OBJECTIVE
Copy every line from the records below that holds the word "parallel".

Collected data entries
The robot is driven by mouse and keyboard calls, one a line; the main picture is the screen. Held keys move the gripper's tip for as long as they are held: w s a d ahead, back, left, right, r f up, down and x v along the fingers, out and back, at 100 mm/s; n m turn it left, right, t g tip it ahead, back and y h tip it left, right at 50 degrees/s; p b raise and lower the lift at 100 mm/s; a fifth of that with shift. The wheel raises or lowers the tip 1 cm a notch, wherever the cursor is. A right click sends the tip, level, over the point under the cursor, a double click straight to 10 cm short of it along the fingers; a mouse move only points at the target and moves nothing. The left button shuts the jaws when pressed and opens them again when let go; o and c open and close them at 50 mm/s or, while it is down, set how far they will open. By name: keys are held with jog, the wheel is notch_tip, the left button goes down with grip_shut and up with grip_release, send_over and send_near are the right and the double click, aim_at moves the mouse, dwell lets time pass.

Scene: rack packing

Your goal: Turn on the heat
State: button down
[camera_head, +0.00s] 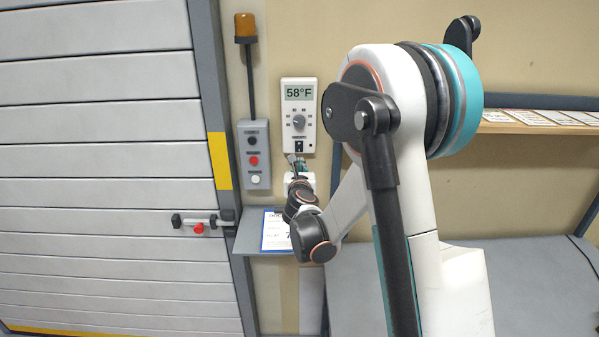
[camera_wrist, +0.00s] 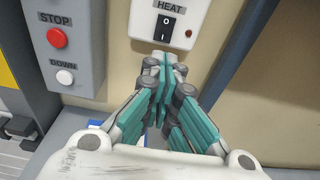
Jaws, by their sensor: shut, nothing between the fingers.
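The white thermostat (camera_head: 298,116) is on the wall and its display reads 58°F.
A grey button box (camera_head: 254,155) with black, red and white buttons is left of the thermostat. It shows STOP and DOWN in the wrist view (camera_wrist: 85,45). A small grey shelf (camera_head: 252,240) with a paper sheet is below. A roller door (camera_head: 100,130) is at left.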

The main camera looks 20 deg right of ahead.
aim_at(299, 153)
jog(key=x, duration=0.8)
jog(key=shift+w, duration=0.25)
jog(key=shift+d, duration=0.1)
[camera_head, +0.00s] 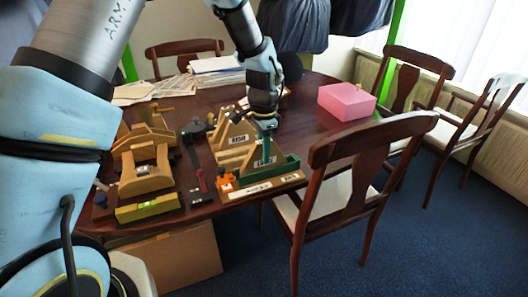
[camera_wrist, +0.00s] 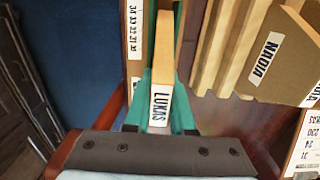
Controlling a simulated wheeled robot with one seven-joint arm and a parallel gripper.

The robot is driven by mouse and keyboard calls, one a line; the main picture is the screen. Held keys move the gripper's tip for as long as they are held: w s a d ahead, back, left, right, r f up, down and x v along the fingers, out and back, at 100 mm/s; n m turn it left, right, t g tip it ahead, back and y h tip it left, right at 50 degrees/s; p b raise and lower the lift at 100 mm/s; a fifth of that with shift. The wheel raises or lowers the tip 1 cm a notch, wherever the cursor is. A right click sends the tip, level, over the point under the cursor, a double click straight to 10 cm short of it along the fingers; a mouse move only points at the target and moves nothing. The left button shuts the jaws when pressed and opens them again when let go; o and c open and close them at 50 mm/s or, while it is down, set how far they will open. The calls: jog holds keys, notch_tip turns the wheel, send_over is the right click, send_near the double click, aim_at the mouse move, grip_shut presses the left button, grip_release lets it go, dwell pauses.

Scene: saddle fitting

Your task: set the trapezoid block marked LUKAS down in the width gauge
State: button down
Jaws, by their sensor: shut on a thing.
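The trapezoid block marked LUKAS (camera_wrist: 161,68) is pale wood with a white name label, upright and seen edge-on in the wrist view. In the head view its label (camera_head: 262,162) shows low beneath my gripper. My gripper (camera_head: 266,138) is shut on this block, with teal fingers on either side of it (camera_wrist: 160,112). The width gauge has a dark green part (camera_head: 284,170) and a white number strip, which also shows in the wrist view (camera_wrist: 134,28). The block is at the gauge; its underside is hidden, so I cannot tell whether it touches down.
Another trapezoid block, marked NADIA (camera_wrist: 268,58), stands close to the right in the wrist view. A name card (camera_wrist: 304,140) lies near it. Wooden stands (camera_head: 145,170) and an orange piece (camera_head: 225,183) are left of the gauge. A pink box (camera_head: 346,101) and chair (camera_head: 350,170) are right.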

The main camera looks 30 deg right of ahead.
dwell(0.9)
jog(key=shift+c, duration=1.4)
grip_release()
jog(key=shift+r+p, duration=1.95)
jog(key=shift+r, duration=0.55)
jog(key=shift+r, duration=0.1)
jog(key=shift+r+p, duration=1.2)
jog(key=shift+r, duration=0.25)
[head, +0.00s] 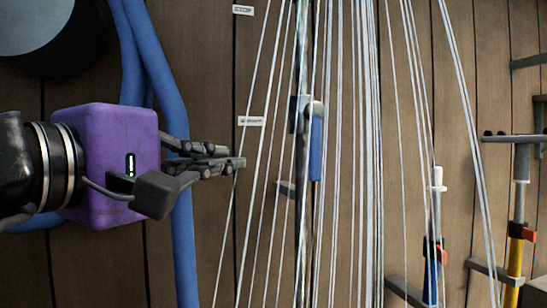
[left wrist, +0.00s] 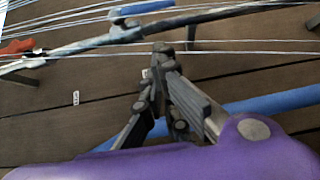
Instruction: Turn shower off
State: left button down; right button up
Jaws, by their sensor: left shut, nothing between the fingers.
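White streams of water (head: 368,150) fall across the middle and right of the head view. Behind or among them a thin vertical pipe (head: 302,200) carries a valve with a blue lever (head: 316,150) that hangs down along the pipe. In the left wrist view the blue lever (left wrist: 146,7) and the pipe (left wrist: 110,40) lie beyond my fingertips. My left gripper (head: 240,164), with a purple body, points right towards the pipe. My right gripper is not in view.
A thick blue hose (head: 170,90) hangs behind my left gripper. Poles with blue (head: 432,275) and yellow (head: 514,260) parts stand at the right. Dark brackets stick out from the wooden plank wall (head: 210,60). Small white labels (head: 251,121) are near the streams.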

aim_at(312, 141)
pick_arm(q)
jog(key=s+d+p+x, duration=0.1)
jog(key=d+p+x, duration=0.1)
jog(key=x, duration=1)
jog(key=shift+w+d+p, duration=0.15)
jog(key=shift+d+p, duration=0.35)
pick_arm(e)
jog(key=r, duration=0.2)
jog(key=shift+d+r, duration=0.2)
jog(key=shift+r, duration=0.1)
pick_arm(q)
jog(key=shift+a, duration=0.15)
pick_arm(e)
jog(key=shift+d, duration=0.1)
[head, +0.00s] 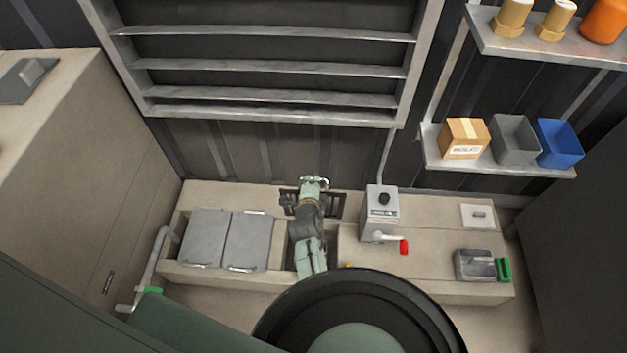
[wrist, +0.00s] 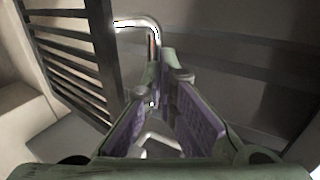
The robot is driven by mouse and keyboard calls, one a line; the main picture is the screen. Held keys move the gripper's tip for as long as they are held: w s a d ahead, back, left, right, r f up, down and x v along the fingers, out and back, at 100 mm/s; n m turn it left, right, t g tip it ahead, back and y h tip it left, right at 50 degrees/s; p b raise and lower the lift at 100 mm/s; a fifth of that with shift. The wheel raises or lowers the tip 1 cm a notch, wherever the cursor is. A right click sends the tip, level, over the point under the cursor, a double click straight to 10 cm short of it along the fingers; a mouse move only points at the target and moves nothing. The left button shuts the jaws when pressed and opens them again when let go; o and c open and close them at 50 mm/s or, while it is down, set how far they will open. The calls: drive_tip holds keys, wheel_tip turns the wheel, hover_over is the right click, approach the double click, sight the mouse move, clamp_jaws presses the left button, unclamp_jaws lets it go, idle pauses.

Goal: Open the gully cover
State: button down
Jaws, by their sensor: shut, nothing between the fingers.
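The gully cover (head: 337,204) is a dark slatted grate at the back of the bench, behind my arm in the head view. In the wrist view the grate (wrist: 72,55) stands steeply on the left, with a bent chrome handle (wrist: 140,24) on it. My gripper (head: 313,184) is at the grate's upper edge and partly hides it. In the wrist view my gripper (wrist: 166,80) is shut and empty, with the handle just beyond its fingertips. I cannot tell whether they touch. An open recess (head: 330,242) shows in front of the grate, partly behind my arm.
Two grey lids (head: 205,238) (head: 248,241) lie left of the recess. A switch box (head: 380,207) with a red-tipped lever (head: 403,247) stands close on the right. A metal box (head: 474,265) and shelf bins (head: 515,138) are farther right. The bench between is clear.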

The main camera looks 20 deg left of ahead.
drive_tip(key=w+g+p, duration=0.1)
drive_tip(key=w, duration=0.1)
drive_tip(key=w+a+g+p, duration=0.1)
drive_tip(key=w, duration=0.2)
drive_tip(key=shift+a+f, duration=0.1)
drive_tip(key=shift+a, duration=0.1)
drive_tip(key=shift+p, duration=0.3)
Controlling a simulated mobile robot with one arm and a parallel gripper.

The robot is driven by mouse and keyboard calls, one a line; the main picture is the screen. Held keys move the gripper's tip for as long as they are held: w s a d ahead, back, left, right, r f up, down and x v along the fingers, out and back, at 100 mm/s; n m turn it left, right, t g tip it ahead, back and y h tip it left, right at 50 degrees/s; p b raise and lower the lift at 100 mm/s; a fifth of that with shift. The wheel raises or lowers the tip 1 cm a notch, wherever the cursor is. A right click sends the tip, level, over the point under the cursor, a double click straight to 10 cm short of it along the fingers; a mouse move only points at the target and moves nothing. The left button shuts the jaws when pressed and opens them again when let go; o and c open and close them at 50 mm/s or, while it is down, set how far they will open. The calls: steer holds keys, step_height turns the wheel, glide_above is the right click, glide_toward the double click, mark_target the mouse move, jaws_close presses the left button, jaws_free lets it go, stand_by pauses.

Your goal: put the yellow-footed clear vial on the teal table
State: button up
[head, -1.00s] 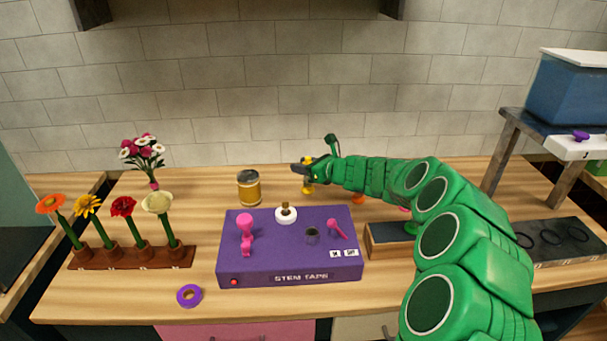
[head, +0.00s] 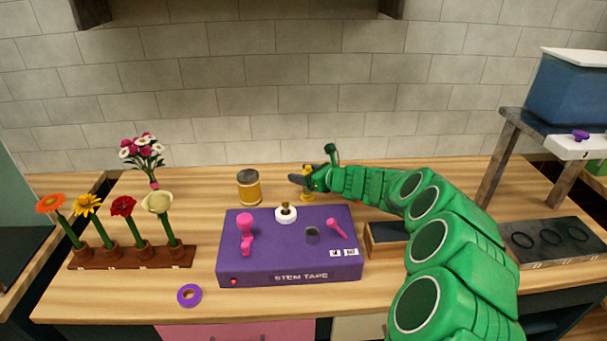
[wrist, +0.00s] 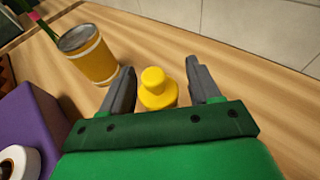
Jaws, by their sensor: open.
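A small yellow object with a rounded knob top (wrist: 158,88) stands upright on the wooden counter, and it also shows in the head view (head: 307,190). It seems to be the yellow-footed vial, but I cannot make out a clear part. My gripper (wrist: 159,67) is open, with one finger on each side of the yellow object and gaps to both. In the head view my gripper (head: 297,178) is at the back of the counter, partly over the object.
A yellow-banded jar (head: 249,188) stands left of my gripper. In front is the purple stem tape box (head: 255,267) with pink levers. A flower rack (head: 130,257) is at left, a purple tape roll (head: 189,295) in front. A raised stand (head: 512,125) is at right.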

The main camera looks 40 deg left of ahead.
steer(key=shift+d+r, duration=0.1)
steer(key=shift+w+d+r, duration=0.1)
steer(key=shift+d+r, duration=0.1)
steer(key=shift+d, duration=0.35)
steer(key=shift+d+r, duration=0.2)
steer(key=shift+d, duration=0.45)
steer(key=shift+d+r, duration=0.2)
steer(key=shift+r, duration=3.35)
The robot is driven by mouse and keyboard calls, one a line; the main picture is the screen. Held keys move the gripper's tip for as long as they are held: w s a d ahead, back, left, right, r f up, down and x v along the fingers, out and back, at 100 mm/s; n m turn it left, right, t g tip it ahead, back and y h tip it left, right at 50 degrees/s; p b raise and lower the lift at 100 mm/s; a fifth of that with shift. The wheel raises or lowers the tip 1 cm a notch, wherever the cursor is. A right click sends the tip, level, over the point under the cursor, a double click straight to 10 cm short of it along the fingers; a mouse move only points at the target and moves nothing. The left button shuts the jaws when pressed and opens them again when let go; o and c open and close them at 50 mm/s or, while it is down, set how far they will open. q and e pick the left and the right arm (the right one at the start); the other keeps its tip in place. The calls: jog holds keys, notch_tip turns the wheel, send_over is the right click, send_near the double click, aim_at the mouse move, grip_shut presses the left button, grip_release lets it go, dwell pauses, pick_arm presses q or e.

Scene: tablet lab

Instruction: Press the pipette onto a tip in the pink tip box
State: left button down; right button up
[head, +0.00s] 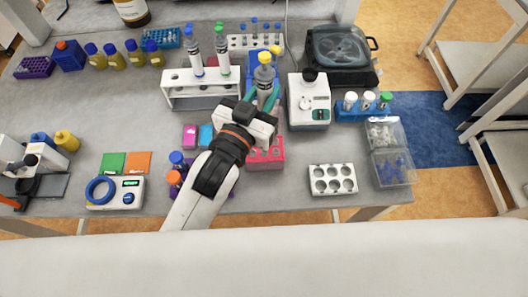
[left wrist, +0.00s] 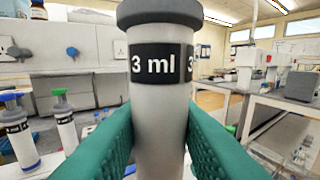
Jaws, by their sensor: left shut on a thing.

PROBLEM SOLUTION
Controlling a simulated wheeled robot with one seven-joint arm and a parallel gripper.
Controlling a simulated mobile robot with one arm and a parallel gripper.

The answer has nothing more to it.